The trouble with translation is that there are no perfect translations, but lots of wrong ones. The trick is to find the best possible approximation that retains both the structure and the meaning of the original phrase.

In beginner language classes, forming simple sentences like this can feel like solving a math problem. You’re wrestling with these different components in your head and trying to manipulate them to produce the best string of articles, nouns, pronouns, verbs and adjectives possible.

When I was in the third grade, circa 2008, my classmates and I started to learn about fractions and division. And as a member of our technological society, I was not about to be tricked into using my mind when my shiny blue TI-15 Explorer™ calculator could do the job.

But what does the calculator as a mere technical object have to do with translation?

The analogy here is between the function of calculators in mathematics and translation software in language learning. The disanalogy is between the skill of calculation and the capacity to understand, interpret and actively engage with the products of language.

When it comes to language, finely-tuned intuition matters more than mere calculation. How ideas are expressed through grammar, syntax and vocabulary is complicated by the fact that language is always tied to social and cultural contexts, as well as what the speaker wants to say within the confines of the target language. 

***

I bombed my first division and fractions test in third grade; it had not occurred to me that the assessments would be a non-calculator affair. Left to my own devices — which, in this case, consisted of a pencil — I felt helpless.

It was also around this time that I started taking Sunday French classes at the Alliance Française in DuPont Circle. Back then, Google Translate was only two years old and still pretty useless. Without a translator, I struggled through a lot of conjugations and awkward conversations before I started forming sentences on my own.

Now, as a French and francophone studies major, I have gained an appreciation of the power of translation tools, as well as their limitations. 

Part of this appreciation has stemmed from improvements in software. Google Translate, for example, started out using statistical machine translation that systematically compared documents in different languages from online databases. In 2016, Google revolutionized its translation platform with the announcement of the Google Neural Machine Translation system.

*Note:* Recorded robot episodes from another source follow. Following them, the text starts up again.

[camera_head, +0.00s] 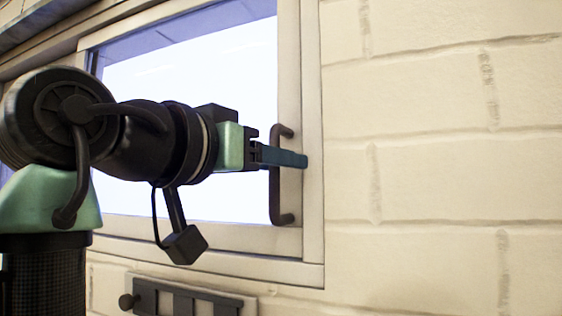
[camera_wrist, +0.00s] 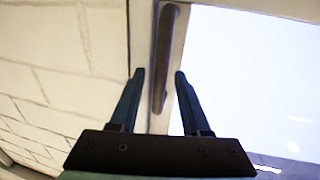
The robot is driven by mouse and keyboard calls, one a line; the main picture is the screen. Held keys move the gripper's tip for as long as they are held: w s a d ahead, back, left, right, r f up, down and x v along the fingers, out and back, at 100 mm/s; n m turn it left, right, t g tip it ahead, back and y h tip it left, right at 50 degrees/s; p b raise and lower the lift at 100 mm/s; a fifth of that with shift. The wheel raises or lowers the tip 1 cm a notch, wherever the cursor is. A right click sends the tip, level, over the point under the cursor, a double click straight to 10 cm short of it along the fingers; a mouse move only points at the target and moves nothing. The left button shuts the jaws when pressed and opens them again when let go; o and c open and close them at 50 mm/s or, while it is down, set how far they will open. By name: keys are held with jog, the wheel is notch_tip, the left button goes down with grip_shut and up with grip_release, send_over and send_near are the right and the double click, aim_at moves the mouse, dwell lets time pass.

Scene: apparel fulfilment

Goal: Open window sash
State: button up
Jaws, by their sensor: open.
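The window sash (camera_head: 289,70) is a pale frame around bright glass, and it looks flush in its outer frame with no clear gap. A dark, upright bar handle (camera_head: 274,195) is on its right stile. My gripper (camera_head: 298,158) is level with the middle of the handle, with its blue-teal fingers reaching past the bar. In the wrist view the gripper (camera_wrist: 159,74) has its fingers apart, one on each side of the handle (camera_wrist: 166,40). I cannot tell whether either finger touches the bar. My gripper hides part of the handle's middle.
A pale brick wall (camera_head: 440,180) lies right of the window. The fixed outer window frame (camera_head: 312,230) borders the sash. A dark rack-like fixture with a round knob (camera_head: 185,300) is on the wall below the window. The space in front of the wall at right looks clear.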

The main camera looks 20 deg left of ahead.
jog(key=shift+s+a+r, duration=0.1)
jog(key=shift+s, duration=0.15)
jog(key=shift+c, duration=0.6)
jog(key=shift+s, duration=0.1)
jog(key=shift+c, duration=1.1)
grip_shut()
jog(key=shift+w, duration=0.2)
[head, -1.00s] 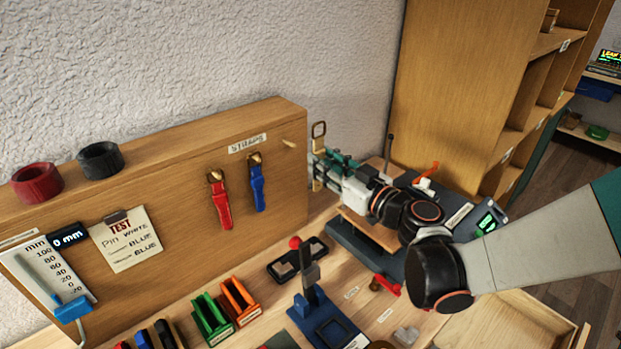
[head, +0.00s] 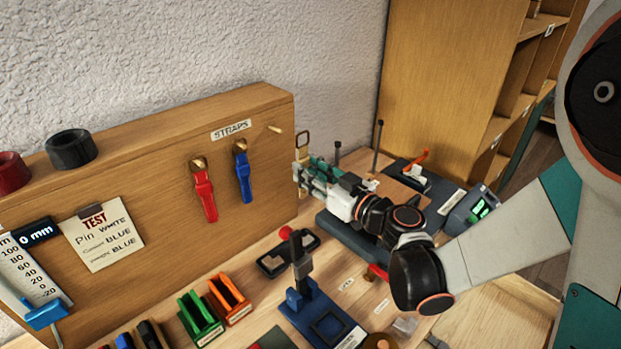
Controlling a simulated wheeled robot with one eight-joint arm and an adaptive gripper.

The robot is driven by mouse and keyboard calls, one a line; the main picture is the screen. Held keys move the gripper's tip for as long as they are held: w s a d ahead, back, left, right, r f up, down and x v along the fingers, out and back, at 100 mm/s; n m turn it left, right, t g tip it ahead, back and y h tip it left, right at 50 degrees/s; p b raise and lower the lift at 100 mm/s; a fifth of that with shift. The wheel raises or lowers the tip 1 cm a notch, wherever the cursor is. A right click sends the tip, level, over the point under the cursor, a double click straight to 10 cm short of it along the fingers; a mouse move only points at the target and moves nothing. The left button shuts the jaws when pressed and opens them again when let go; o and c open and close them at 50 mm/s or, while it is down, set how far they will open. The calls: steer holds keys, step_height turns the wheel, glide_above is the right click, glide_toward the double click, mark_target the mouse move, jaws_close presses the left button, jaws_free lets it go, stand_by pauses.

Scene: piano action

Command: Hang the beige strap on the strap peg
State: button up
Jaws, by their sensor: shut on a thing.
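The beige strap (head: 297,178) hangs upright in my gripper (head: 303,174), its brass loop (head: 302,133) standing above the fingers. The gripper is shut on the strap, and the fingers hide part of it. The bare strap peg (head: 275,129) sticks out of the wooden panel, right of the STRAPS label (head: 231,129). The loop shows just right of the peg tip and apart from it in the picture; the depth between them is hard to tell.
A red strap (head: 205,192) and a blue strap (head: 243,178) hang on pegs to the left. A dark blue fixture with upright posts (head: 376,147) stands behind my arm. Green (head: 199,319) and orange (head: 230,297) holders and a blue press (head: 309,309) stand on the bench below.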

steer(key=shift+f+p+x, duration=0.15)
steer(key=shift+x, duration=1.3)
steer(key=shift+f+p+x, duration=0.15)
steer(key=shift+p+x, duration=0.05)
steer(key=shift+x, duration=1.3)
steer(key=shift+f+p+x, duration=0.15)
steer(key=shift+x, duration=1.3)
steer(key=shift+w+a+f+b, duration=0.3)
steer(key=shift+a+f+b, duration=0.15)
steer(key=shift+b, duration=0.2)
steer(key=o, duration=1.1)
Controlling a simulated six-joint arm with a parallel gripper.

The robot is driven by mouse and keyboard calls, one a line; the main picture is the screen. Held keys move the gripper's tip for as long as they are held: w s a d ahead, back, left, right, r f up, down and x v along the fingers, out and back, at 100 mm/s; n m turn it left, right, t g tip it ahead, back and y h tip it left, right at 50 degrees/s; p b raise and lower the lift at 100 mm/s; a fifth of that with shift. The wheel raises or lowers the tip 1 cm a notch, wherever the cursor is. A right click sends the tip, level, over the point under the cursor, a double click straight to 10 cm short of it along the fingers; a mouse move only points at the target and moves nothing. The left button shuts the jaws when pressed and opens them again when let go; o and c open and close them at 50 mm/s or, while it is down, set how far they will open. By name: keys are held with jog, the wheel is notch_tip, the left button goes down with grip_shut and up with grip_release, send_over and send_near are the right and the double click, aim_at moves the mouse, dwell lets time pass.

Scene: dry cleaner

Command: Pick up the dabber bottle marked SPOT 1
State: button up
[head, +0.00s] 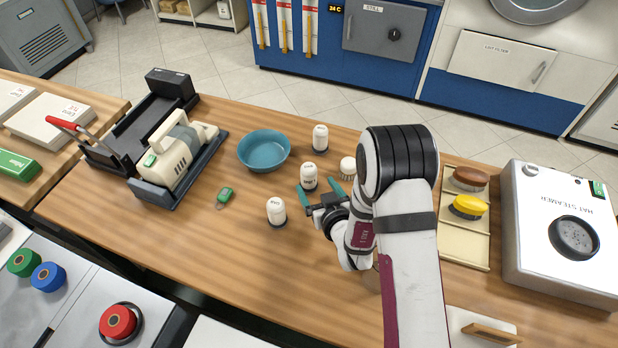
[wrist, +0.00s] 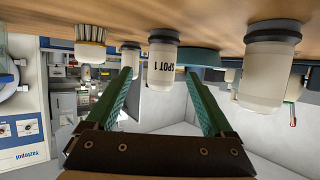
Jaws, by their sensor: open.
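In the wrist view the bottle lies between the two fingers (wrist: 157,76), apart from both. How far it sits beyond the fingertips is hard to tell.
Similar white bottles stand at the front left (head: 276,212) and behind (head: 320,138). A small brush (head: 348,167) stands close on the right. A teal bowl (head: 264,150) is at back left, a green tag (head: 225,195) at left, a brush tray (head: 462,248) at right.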

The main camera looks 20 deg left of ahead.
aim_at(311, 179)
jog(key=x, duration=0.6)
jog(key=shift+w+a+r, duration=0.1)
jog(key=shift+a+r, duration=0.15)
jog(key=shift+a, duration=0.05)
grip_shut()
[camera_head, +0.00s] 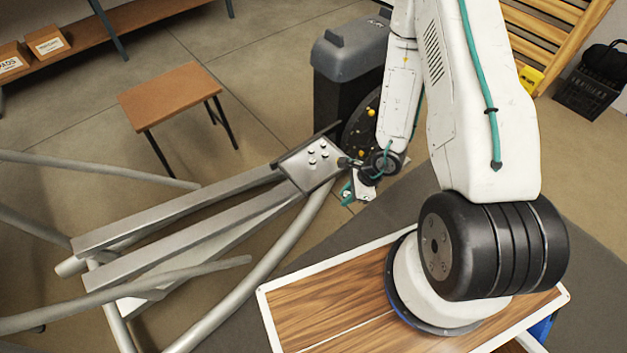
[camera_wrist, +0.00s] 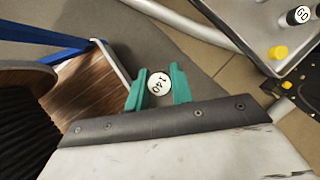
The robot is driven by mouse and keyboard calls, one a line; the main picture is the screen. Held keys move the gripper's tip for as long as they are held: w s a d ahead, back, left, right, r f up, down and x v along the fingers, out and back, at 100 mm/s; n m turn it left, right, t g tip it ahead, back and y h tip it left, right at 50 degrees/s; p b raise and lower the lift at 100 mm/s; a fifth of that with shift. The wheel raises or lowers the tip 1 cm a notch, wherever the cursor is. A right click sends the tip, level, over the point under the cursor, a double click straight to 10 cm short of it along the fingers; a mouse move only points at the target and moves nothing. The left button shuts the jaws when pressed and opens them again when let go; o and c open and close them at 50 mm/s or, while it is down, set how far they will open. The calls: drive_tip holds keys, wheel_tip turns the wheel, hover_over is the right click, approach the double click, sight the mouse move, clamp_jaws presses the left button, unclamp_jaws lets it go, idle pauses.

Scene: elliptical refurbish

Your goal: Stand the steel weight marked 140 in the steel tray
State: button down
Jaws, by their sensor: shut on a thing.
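The steel weight marked 140 (camera_wrist: 159,84) shows its round white top between the two teal fingers of my gripper (camera_wrist: 158,88) in the wrist view. The gripper is shut on it; the weight's lower part is hidden. In the head view my gripper (camera_head: 350,193) is beside the exercise machine, near its metal plate, and the weight cannot be made out there. A flat grey metal plate (camera_head: 300,174) with several small white round tops may be the steel tray. In the wrist view a grey metal surface (camera_wrist: 248,22) at upper right bears a dark piece with a marked white top (camera_wrist: 300,15).
The machine's long steel rails (camera_head: 180,215) fill the left of the head view. A dark housing (camera_head: 345,70) stands behind the plate. A yellow knob (camera_wrist: 277,52) is close by in the wrist view. My wood-topped base is in front. A small brown table (camera_head: 172,92) stands beyond.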

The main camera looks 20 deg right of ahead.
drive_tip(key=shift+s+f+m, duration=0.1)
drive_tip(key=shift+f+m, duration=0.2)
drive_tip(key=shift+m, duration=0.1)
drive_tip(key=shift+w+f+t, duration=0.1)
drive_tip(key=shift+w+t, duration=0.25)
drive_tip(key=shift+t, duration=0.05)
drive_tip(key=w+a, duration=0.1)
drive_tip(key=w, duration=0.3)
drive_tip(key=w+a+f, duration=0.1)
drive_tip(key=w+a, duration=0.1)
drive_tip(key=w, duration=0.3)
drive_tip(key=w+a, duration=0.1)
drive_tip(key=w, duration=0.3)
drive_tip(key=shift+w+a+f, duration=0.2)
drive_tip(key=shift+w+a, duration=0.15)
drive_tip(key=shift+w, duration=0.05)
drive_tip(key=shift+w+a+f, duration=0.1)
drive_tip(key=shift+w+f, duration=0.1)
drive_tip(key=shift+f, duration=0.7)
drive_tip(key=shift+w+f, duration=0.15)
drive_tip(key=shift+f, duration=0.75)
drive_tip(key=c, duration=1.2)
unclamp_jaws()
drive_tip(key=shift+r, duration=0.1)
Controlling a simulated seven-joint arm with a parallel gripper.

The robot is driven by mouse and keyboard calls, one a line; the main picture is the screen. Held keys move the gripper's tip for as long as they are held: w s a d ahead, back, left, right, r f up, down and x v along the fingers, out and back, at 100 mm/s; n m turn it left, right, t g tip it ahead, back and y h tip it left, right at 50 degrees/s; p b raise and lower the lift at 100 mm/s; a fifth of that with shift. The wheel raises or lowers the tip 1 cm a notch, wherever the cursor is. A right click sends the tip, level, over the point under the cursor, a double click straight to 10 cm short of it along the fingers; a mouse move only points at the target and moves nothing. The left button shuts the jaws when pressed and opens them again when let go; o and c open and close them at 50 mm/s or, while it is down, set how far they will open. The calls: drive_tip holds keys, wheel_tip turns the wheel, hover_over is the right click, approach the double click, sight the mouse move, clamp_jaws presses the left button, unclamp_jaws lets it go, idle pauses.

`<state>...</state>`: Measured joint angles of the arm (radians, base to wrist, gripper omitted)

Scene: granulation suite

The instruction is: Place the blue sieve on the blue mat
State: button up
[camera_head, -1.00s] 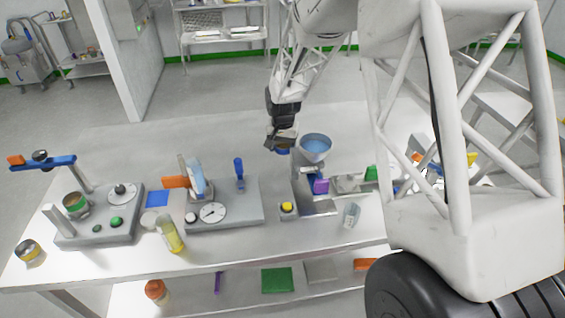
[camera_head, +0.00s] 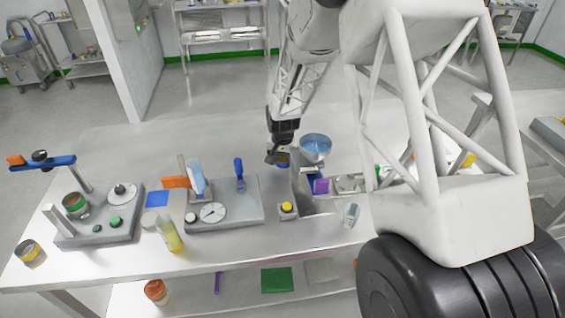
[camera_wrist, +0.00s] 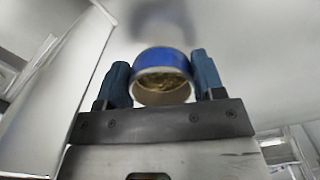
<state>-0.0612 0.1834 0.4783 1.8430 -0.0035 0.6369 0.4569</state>
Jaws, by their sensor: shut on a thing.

Barak Turnovsky, director of product at Google AI, claimed in 2016 that the particular advantage of Neural Machine Translation is the analysis of entire sentences rather than just phrases or words in its machine learning algorithms. Further, the relatively autonomous “end-to-end learning system learns over time to create better, more natural translation,” Turnovsky wrote at the time.

***

For many languages, translation tools have made huge advances from when I started learning French. They provide an excellent service for increasing understanding between people of different cultures, but for students, their usage comes with some intangible costs.

To get the student perspective on translation tools, I spoke over the phone with Sara Stawarz, a freshman in the LSA Residential College. Stawarz studies Spanish in the RC, and like many other RC students, is working towards being bilingual. 

“That’s my goal,” Stawarz told me during our conversation. “Especially because my family is from Puerto Rico. So I’d love to be able to speak Spanish with my grandma and my extended family.”

Stawarz, like myself, is currently following the RC intensive language program, a semi-immersive experience that includes two semesters of intensive language study (eight credits each), along with one four-credit literature seminar that aims to apply students’ knowledge of the language to a broad range of topics.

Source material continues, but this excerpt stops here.